• **Task prompt**:
Repeat all of the records verbatim.

• **Materials provided**:
□ □ □ □ □ □ □

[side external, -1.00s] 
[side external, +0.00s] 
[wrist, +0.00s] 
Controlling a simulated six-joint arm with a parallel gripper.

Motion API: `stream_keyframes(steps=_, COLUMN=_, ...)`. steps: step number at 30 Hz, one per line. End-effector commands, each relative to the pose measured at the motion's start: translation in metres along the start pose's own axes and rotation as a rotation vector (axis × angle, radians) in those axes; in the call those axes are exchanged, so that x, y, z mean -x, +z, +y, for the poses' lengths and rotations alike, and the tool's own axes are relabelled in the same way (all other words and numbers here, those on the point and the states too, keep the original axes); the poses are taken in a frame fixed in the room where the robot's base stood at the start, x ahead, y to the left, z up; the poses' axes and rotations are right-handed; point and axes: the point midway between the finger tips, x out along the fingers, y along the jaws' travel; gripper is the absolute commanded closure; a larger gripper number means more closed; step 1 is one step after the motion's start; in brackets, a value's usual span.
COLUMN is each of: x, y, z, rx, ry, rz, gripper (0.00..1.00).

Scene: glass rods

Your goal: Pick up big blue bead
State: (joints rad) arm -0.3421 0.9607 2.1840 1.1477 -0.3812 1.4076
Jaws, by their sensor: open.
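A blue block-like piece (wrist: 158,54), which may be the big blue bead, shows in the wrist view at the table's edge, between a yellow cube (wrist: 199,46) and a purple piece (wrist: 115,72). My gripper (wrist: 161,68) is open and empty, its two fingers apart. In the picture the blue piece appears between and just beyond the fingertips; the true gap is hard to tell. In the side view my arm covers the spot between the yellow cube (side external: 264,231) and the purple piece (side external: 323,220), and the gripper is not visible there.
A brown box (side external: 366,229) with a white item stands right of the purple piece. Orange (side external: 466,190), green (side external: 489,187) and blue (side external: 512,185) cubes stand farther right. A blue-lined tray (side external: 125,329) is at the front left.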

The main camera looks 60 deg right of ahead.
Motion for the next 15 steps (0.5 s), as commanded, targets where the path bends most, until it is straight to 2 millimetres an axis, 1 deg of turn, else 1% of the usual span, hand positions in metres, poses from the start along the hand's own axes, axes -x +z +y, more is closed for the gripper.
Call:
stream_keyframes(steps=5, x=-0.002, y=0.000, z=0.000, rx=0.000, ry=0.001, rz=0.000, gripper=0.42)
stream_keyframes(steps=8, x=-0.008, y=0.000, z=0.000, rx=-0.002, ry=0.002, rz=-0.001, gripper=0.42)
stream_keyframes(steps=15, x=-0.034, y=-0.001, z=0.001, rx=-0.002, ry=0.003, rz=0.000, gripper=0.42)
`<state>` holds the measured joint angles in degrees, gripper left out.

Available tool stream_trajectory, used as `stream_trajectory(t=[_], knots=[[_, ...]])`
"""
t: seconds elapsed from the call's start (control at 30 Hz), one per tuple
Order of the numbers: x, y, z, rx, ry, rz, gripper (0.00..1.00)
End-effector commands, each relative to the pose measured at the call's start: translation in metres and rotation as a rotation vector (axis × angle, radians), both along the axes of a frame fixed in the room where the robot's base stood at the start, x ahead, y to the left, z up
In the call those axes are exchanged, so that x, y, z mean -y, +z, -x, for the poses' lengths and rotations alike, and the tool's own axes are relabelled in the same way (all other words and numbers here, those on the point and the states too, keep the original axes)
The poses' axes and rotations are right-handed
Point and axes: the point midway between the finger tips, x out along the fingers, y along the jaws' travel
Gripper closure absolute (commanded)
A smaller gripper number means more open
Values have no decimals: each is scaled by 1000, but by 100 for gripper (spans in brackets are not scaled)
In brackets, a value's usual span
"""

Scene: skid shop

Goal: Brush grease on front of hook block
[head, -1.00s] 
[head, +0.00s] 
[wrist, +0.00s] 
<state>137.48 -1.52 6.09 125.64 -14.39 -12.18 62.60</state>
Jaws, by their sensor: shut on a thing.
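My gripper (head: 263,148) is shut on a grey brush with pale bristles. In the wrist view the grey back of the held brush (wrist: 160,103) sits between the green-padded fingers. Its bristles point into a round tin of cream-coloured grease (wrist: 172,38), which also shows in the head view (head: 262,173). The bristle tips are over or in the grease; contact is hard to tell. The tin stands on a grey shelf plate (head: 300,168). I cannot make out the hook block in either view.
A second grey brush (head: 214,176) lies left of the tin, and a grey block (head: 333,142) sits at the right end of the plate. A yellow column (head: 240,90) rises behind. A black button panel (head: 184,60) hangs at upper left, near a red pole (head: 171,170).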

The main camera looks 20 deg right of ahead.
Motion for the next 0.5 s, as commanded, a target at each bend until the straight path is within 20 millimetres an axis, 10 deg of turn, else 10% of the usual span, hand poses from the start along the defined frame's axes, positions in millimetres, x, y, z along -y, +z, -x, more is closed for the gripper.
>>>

□ □ □ □ □ □ □

• **Answer to this problem**:
[side external, -1.00s] 
[side external, +0.00s] 
[wrist, +0.00s] 
Controlling a simulated six-joint arm with a parallel gripper.

Motion API: `stream_keyframes(steps=_, COLUMN=_, ...)`. steps: step number at 30 Hz, one per line. End-effector commands, each relative to the pose measured at the motion's start: translation in metres along the start pose's own axes and rotation as a rotation vector (axis × angle, radians) in those axes; in the call those axes are exchanged, so that x, y, z mean -x, +z, +y, for the poses' lengths and rotations alike, and the tool's own axes are relabelled in the same way (all other words and numbers here, those on the point and the states too, keep the original axes); the poses are taken in a frame fixed in the room where the robot's base stood at the start, x ahead, y to the left, z up; the poses' axes and rotations are right-handed; point and axes: the point midway between the finger tips, x out along the fingers, y along the jaws' travel; gripper is the absolute commanded closure; a larger gripper number means more closed; step 1 is one step after the motion's start; in brackets, a value's usual span.
COLUMN is each of: x, y, z, rx, ry, rz, gripper (0.00..1.00).

Scene: glass rods

Your goal: Pick up big blue bead
State: (joints rad) arm -0.3421 0.9607 2.1840 1.1477 -0.3812 1.4076
Jaws, by their sensor: open.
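A blue block-like piece (wrist: 158,54), which may be the big blue bead, shows in the wrist view at the table's edge, between a yellow cube (wrist: 199,46) and a purple piece (wrist: 115,72). My gripper (wrist: 161,68) is open and empty, its two fingers apart. In the picture the blue piece appears between and just beyond the fingertips; the true gap is hard to tell. In the side view my arm covers the spot between the yellow cube (side external: 264,231) and the purple piece (side external: 323,220), and the gripper is not visible there.
A brown box (side external: 366,229) with a white item stands right of the purple piece. Orange (side external: 466,190), green (side external: 489,187) and blue (side external: 512,185) cubes stand farther right. A blue-lined tray (side external: 125,329) is at the front left.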

The main camera looks 60 deg right of ahead.
Motion for the next 15 steps (0.5 s), as commanded, targets where the path bends most, until it is straight to 2 millimetres an axis, 1 deg of turn, else 1% of the usual span, hand positions in metres, poses from the start along the hand's own axes, axes -x +z +y, more is closed for the gripper.
Call:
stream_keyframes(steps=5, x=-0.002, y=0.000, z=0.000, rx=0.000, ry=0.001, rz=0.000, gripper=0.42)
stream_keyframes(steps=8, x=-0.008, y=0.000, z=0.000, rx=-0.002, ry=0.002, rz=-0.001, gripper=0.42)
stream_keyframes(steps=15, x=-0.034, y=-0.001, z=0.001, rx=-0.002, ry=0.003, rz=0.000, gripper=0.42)
`<state>` holds the measured joint angles in degrees, gripper left out.

Available tool stream_trajectory, used as `stream_trajectory(t=[_], knots=[[_, ...]])`
"""
t: seconds elapsed from the call's start (control at 30 Hz), one per tuple
Order of the numbers: x, y, z, rx, ry, rz, gripper (0.00..1.00)
End-effector commands, each relative to the pose measured at the call's start: translation in metres and rotation as a rotation vector (axis × angle, radians), both along the axes of a frame fixed in the room where the robot's base stood at the start, x ahead, y to the left, z up
In the call those axes are exchanged, so that x, y, z mean -y, +z, -x, for the poses' lengths and rotations alike, and the tool's own axes are relabelled in the same way (all other words and numbers here, those on the point and the states too, keep the original axes)
The poses' axes and rotations are right-handed
Point and axes: the point midway between the finger tips, x out along the fingers, y along the jaws' travel
Gripper closure absolute (commanded)
A smaller gripper number means more open
Values have no decimals: each is scaled by 1000, but by 100 for gripper (spans in brackets are not scaled)
In brackets, a value's usual span
"""

Scene: skid shop

Goal: Brush grease on front of hook block
[head, -1.00s] 
[head, +0.00s] 
[wrist, +0.00s] 
<state>137.48 -1.52 6.09 125.64 -14.39 -12.18 62.60</state>
Jaws, by their sensor: shut on a thing.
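My gripper (head: 263,148) is shut on a grey brush with pale bristles. In the wrist view the grey back of the held brush (wrist: 160,103) sits between the green-padded fingers. Its bristles point into a round tin of cream-coloured grease (wrist: 172,38), which also shows in the head view (head: 262,173). The bristle tips are over or in the grease; contact is hard to tell. The tin stands on a grey shelf plate (head: 300,168). I cannot make out the hook block in either view.
A second grey brush (head: 214,176) lies left of the tin, and a grey block (head: 333,142) sits at the right end of the plate. A yellow column (head: 240,90) rises behind. A black button panel (head: 184,60) hangs at upper left, near a red pole (head: 171,170).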

The main camera looks 20 deg right of ahead.
Motion for the next 0.5 s, as commanded, a target at each bend until the straight path is within 20 millimetres an axis, 10 deg of turn, else 10% of the usual span, hand poses from the start along the defined frame's axes, positions in millimetres, x, y, z along -y, +z, -x, more is closed for the gripper.
>>>

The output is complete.